One of the hurdles is that the experiments are usually run in an enclosed space with limited transmission of optical signals in and out through optical windows. This window can cause the supercontinuum pulses needed for coherent Raman spectroscopy to become stretched out as they go through the glass. To overcome this problem, the researchers developed a way to transmit femtosecond pulsed laser through a thick optical window and then used a process called laser induced filamentation to transform it into supercontinuum pulses that remain coherent on the other side.
Studying a hydrogen flame
To demonstrate the new instrument, the researchers set up a femtosecond laser beam with the ideal properties for supercontinuum generation.
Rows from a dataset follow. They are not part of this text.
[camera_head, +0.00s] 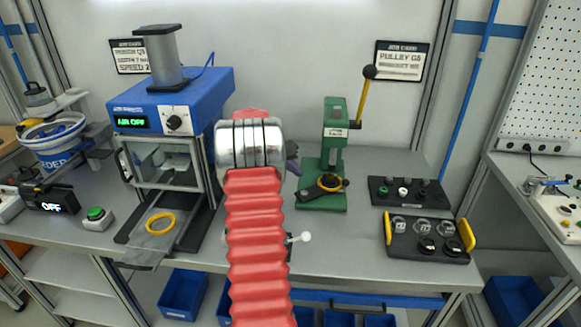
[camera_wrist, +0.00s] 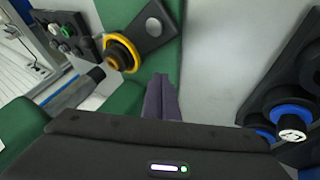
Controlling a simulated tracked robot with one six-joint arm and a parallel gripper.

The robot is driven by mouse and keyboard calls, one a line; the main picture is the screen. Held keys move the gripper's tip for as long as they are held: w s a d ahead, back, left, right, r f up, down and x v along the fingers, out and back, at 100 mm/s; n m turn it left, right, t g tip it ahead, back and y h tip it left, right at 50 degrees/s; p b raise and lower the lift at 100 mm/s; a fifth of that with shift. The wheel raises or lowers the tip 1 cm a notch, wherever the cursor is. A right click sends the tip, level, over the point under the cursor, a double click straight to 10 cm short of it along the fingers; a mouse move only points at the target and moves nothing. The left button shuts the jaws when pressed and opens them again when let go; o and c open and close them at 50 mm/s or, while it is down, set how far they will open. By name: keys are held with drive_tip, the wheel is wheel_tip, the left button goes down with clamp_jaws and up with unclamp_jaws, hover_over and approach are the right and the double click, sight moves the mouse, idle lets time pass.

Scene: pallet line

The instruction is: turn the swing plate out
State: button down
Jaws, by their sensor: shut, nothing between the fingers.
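The swing plate (camera_head: 317,189) is a dark arm low on the base of the green press (camera_head: 336,135), right of centre in the head view. A yellow-rimmed dark ring (camera_head: 329,183) sits on it. In the wrist view the plate (camera_wrist: 165,18) lies over a green surface, with a round pivot-like boss on it and the yellow ring (camera_wrist: 123,53) at its lower left. My gripper (camera_head: 292,160) is left of the press, largely hidden by my red arm. In the wrist view its dark fingers (camera_wrist: 162,98) are together and empty, below and right of the ring, apparently apart from the plate.
The press has a yellow lever (camera_head: 363,103) with a black knob. Right of it are a dark parts holder (camera_head: 405,192) and a yellow-handled tray (camera_head: 427,238). The blue-topped machine (camera_head: 170,92) stands left, and a black object with a blue ring (camera_wrist: 285,113) is close at right.

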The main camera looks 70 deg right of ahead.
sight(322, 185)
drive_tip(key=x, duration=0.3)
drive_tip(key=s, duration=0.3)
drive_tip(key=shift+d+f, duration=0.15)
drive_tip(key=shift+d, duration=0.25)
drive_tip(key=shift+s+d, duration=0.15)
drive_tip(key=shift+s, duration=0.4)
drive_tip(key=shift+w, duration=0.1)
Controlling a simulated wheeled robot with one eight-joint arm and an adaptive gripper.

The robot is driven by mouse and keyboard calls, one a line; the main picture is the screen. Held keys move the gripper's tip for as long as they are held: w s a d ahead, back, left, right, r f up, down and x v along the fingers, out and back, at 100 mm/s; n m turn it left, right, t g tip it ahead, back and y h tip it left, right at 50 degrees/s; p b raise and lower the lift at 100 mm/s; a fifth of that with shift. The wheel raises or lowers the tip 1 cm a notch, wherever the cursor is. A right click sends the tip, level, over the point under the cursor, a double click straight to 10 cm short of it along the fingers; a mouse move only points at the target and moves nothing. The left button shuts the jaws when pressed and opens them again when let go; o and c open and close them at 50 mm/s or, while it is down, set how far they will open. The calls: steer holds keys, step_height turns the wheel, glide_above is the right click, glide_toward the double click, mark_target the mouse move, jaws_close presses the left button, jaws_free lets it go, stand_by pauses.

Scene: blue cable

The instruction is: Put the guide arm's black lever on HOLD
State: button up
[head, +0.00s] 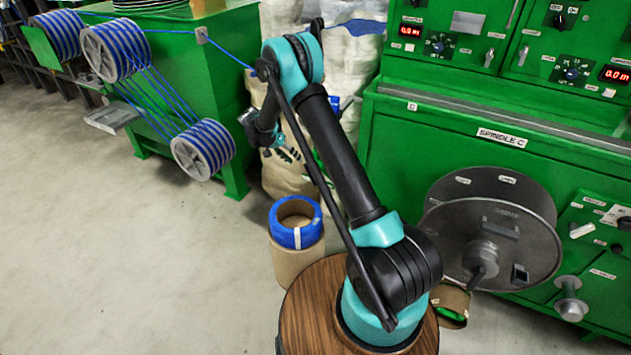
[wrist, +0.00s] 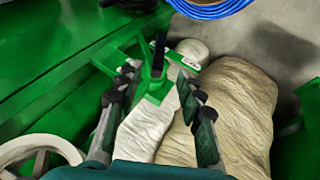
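In the wrist view a black lever (wrist: 159,52) stands up from a green bracket of the guide arm (wrist: 152,88). A small white label (wrist: 190,63) sits on a green piece just right of it; its words are too small to read. My gripper (wrist: 160,80) is open, with one finger on each side of the green bracket and nothing clearly held. The lever shows between and slightly beyond the fingertips; I cannot tell whether they touch anything. In the head view my gripper (head: 284,148) is small, in front of pale sacks, and the lever cannot be made out.
Pale sacks (wrist: 238,95) lie below the gripper. A green machine body (wrist: 40,50) fills the left of the wrist view. A blue cable coil (wrist: 208,8) is at the top. In the head view, pulleys wound with blue cable (head: 203,150) stand left; the floor (head: 110,260) is clear.

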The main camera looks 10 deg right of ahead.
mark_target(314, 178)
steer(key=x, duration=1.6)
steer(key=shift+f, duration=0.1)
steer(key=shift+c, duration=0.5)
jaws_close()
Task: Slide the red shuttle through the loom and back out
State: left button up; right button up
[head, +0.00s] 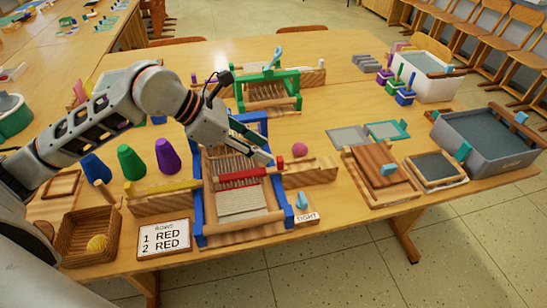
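The loom (200,215) has a blue frame with pale warp threads and stands on the table. The red shuttle (242,175) is a red bar that lies crosswise at the middle of the loom, between the blue side posts. My left gripper (264,156) reaches in from the left over the loom. Its tips are just above and behind the right end of the red shuttle. I cannot tell whether they touch it or how wide they are apart. My right gripper is not in view.
Wooden racks flank the loom; the left one holds a yellow bar (175,187). A card (164,238) reads "1 RED, 2 RED". Green (131,162) and purple (167,156) cones stand left, a pink ball (299,149) right. A green loom (268,92) stands behind.

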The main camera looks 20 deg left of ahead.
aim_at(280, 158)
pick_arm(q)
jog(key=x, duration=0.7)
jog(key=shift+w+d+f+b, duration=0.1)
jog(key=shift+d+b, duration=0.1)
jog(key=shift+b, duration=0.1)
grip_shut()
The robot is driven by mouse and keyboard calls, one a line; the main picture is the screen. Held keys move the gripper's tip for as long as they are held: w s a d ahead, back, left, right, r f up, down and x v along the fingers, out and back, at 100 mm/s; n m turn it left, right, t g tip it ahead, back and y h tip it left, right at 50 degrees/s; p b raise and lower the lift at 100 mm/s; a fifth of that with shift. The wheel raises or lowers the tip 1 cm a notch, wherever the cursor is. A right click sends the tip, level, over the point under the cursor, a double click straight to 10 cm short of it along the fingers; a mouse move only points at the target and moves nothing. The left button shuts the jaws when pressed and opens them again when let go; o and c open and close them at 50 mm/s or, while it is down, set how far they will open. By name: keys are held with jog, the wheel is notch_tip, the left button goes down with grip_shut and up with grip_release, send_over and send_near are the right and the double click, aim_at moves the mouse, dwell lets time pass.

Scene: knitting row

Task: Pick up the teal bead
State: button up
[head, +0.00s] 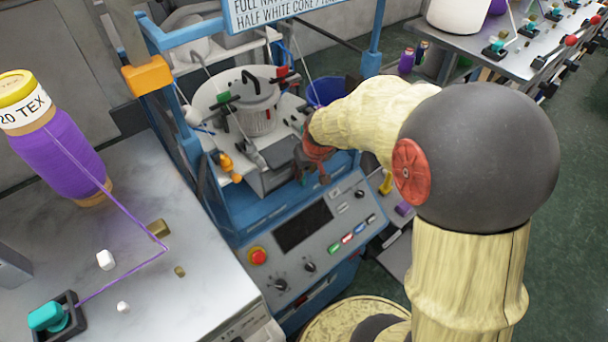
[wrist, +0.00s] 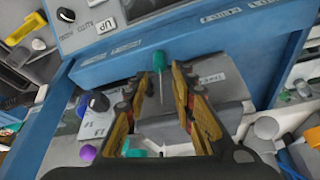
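My gripper (wrist: 160,85) is open in the wrist view, its two yellow-and-black fingers apart. A small teal piece (wrist: 159,60) with a thin shaft shows between and just beyond the fingertips, in front of a grey block; no finger visibly touches it. I cannot tell whether it is the teal bead. Another teal piece (wrist: 137,153) shows low, partly hidden by my gripper. In the head view my gripper (head: 312,172) is over the knitting machine, partly hidden by my arm. A teal part (head: 47,316) sits in a black holder at the lower left.
A blue-framed machine with a control panel (head: 308,238) stands in the middle. On the left worktop (head: 190,285) are a purple yarn cone (head: 62,150), white pieces and brass pieces. A round drum (head: 252,105) is beside my gripper. Another bench stands at upper right.

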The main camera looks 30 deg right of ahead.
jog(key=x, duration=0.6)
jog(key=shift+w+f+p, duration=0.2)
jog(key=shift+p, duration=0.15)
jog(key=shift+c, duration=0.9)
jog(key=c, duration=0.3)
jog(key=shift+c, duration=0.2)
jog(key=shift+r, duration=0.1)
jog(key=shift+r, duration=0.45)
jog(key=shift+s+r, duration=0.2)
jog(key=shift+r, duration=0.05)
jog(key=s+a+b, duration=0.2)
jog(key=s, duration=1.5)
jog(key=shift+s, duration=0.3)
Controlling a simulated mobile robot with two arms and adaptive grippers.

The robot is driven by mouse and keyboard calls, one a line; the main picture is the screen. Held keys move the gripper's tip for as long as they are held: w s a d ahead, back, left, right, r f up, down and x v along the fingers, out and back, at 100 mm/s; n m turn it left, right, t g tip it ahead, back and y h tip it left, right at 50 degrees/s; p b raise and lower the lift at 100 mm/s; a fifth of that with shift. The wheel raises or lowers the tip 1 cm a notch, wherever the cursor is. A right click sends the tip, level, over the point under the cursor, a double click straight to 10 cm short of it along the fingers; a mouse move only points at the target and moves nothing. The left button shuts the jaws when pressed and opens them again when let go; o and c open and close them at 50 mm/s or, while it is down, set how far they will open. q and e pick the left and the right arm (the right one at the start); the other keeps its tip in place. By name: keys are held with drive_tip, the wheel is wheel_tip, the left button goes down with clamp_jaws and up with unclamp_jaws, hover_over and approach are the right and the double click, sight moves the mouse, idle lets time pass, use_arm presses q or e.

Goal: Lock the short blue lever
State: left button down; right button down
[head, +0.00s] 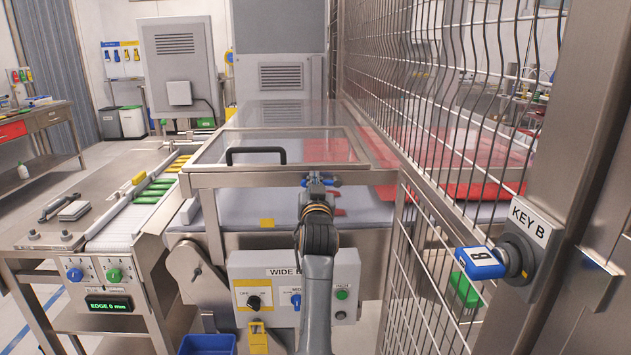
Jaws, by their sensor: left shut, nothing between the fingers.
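The short blue lever (330,182) sits on the front metal rail of the clear-lidded guard, right of the black handle. It lies roughly sideways, and my gripper hides part of it. My left gripper (317,182) is at the lever, its arm rising from the bottom middle of the head view. The gripper is shut and holds nothing. I cannot tell whether its fingertips touch the lever. My right gripper is out of view.
The clear lid (270,147) carries a black handle (256,150). Below is a control panel (270,290) with knobs. On the right are a mesh fence (440,120) and a blue key (481,262) in the KEY B switch (520,255). A conveyor (120,225) with green and yellow pieces stands left.

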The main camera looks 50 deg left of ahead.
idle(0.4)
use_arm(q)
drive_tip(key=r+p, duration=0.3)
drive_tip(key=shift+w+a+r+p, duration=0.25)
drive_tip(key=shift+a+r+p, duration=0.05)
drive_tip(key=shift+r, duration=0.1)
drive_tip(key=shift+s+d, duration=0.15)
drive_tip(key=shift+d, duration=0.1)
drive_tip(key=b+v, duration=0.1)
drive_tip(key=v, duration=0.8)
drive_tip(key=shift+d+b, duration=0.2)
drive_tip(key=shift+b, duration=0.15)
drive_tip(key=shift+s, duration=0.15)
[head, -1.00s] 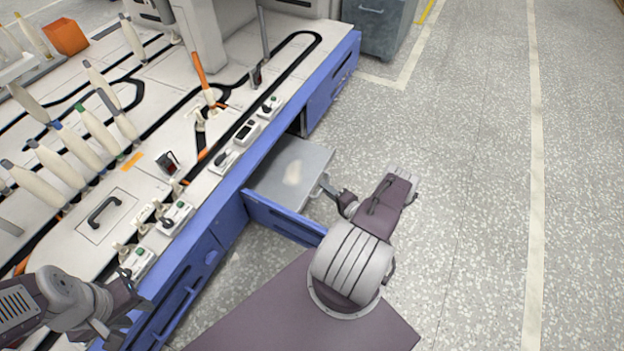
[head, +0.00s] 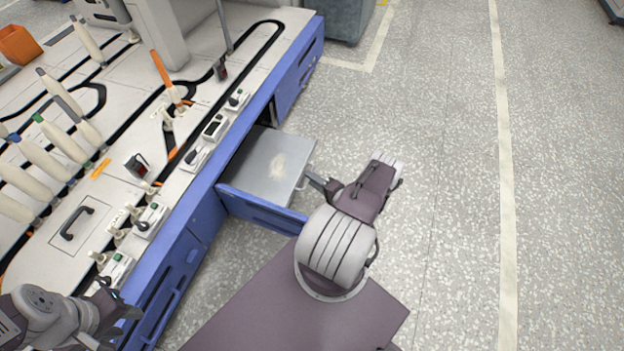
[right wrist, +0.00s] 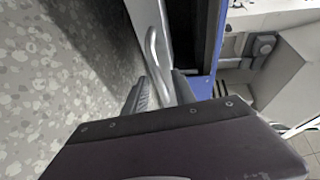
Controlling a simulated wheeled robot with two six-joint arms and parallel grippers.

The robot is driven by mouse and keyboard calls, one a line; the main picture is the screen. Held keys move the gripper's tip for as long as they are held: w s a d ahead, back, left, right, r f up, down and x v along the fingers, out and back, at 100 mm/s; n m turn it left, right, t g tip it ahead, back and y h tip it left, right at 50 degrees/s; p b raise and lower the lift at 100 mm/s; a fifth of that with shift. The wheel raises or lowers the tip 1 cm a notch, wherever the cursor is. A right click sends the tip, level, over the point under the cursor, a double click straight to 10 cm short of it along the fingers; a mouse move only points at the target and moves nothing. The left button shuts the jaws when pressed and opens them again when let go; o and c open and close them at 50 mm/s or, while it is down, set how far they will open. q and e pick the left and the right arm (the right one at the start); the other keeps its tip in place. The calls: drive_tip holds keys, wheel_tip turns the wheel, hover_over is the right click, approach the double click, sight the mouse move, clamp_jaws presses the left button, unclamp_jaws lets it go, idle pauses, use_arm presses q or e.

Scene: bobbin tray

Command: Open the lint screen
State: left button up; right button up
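The lint screen appears to be the flat grey panel (head: 262,188) with a pale lint-like patch, sticking out of the opening in the blue side of the machine. A pale loop handle (head: 301,184) is on its outer edge; it also shows in the right wrist view (right wrist: 152,50). My right gripper (head: 312,181) is at this handle. In the right wrist view the gripper's two dark fingers (right wrist: 160,92) stand apart, with the lower end of the handle between them. Firm contact cannot be made out. My left gripper (head: 116,303) is by the machine's front edge, its fingertips unclear.
A blue door (head: 262,212) stands out from the machine just in front of the panel. The machine top (head: 110,185) carries bobbins, control boxes and a black handle (head: 76,223). The speckled floor (head: 440,200) on the right is clear.

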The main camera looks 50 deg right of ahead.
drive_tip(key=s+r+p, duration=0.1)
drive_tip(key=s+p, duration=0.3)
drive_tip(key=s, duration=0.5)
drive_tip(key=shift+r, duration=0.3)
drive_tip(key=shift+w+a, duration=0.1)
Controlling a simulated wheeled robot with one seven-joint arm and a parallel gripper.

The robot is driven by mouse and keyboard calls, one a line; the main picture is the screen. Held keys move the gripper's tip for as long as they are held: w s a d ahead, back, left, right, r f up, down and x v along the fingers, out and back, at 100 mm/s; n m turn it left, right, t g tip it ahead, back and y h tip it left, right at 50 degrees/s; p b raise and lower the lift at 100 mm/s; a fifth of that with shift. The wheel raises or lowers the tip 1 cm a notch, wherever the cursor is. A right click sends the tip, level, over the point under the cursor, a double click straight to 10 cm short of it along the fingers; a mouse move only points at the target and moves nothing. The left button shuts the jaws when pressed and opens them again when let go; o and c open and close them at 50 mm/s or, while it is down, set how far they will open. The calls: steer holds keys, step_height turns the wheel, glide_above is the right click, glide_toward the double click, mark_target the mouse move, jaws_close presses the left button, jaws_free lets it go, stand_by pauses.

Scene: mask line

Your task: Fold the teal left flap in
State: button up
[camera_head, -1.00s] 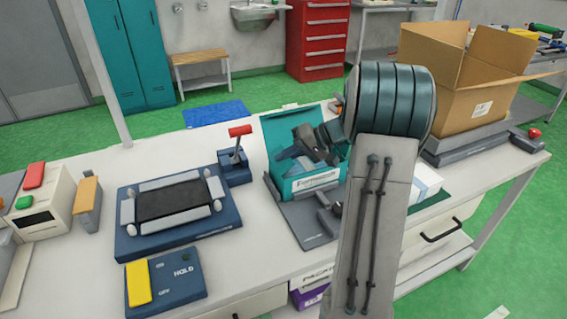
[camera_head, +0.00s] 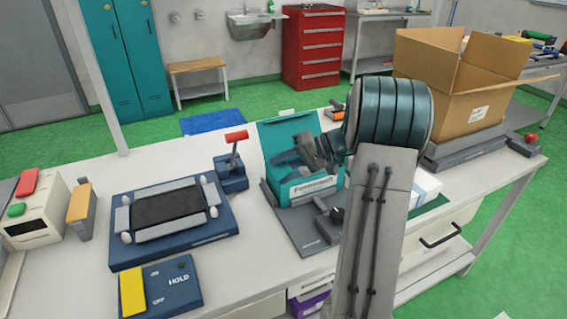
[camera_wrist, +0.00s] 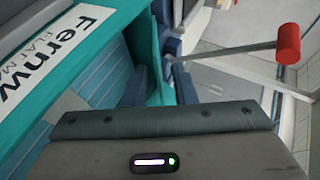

They then used it to perform coherent Raman spectroscopy by exciting hydrogen molecules and measuring their rotational transitions. They were able to demonstrate robust measurements of hydrogen gas over a wide range of temperatures and concentrations and also analyzed a hydrogen/air diffusion flame similar to what would be seen when a hydrogen-rich fuel is burned.
The researchers are now using their instrument to perform a detailed analysis in a turbulent hydrogen flame in hopes of making new discoveries about the combustion process. With a goal of adopting the method for research and testing of rocket engines, the scientists are exploring the limitations of the technique and would like to test it with hydrogen flames in an enclosed slightly pressurized housing.